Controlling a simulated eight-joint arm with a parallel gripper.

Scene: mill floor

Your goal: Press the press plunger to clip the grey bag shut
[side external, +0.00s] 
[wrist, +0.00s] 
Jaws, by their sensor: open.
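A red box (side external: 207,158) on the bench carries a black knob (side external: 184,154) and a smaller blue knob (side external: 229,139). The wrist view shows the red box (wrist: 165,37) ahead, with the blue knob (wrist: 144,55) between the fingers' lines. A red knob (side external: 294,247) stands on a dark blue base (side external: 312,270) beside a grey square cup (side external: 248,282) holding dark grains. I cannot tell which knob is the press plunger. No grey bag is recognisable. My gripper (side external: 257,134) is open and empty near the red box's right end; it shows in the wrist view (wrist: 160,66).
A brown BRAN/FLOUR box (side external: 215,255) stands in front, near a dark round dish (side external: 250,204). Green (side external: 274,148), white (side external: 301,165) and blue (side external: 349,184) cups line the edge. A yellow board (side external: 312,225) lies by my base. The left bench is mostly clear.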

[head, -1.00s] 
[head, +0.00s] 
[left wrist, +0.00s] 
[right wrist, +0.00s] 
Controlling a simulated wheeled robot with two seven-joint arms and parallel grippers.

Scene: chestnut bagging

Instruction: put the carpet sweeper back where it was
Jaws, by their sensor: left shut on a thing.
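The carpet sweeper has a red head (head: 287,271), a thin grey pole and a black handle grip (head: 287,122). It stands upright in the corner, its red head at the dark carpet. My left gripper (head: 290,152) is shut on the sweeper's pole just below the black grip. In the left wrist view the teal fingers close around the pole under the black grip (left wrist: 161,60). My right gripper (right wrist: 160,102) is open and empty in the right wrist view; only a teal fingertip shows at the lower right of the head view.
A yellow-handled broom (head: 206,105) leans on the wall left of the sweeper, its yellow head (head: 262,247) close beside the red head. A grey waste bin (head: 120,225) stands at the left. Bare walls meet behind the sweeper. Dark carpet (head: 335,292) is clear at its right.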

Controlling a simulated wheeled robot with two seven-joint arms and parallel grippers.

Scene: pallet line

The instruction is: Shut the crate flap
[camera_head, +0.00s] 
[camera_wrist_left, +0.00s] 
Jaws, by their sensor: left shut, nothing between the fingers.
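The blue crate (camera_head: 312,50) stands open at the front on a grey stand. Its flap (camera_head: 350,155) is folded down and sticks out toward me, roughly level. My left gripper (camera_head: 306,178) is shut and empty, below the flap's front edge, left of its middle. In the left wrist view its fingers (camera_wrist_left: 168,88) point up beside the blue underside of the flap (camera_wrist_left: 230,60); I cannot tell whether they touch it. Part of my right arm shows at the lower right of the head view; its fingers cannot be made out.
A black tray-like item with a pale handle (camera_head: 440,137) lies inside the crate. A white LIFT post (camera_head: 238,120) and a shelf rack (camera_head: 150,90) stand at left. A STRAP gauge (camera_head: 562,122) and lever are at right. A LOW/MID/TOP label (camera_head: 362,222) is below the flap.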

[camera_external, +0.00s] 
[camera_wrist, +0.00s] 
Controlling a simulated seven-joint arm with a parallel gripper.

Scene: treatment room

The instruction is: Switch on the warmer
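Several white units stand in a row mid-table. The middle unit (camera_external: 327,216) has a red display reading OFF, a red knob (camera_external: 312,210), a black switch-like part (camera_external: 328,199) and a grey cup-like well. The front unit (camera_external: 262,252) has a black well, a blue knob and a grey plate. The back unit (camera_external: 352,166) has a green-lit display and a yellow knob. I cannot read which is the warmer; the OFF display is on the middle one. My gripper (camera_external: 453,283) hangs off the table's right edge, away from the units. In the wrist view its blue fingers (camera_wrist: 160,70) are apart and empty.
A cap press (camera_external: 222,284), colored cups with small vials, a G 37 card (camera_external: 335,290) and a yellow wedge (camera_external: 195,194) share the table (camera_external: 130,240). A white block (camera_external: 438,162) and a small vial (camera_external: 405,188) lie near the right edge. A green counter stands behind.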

WHAT IS REQUIRED => Copy out each line of the records that holds the string "joint".

ANSWER IN FULL =>
Controlling a simulated eight-joint arm with a parallel gripper.
Controlling a simulated wheeled robot with two seven-joint arms and parallel grippers.
Controlling a simulated wheeled robot with two seven-joint arms and parallel grippers.
Controlling a simulated seven-joint arm with a parallel gripper.

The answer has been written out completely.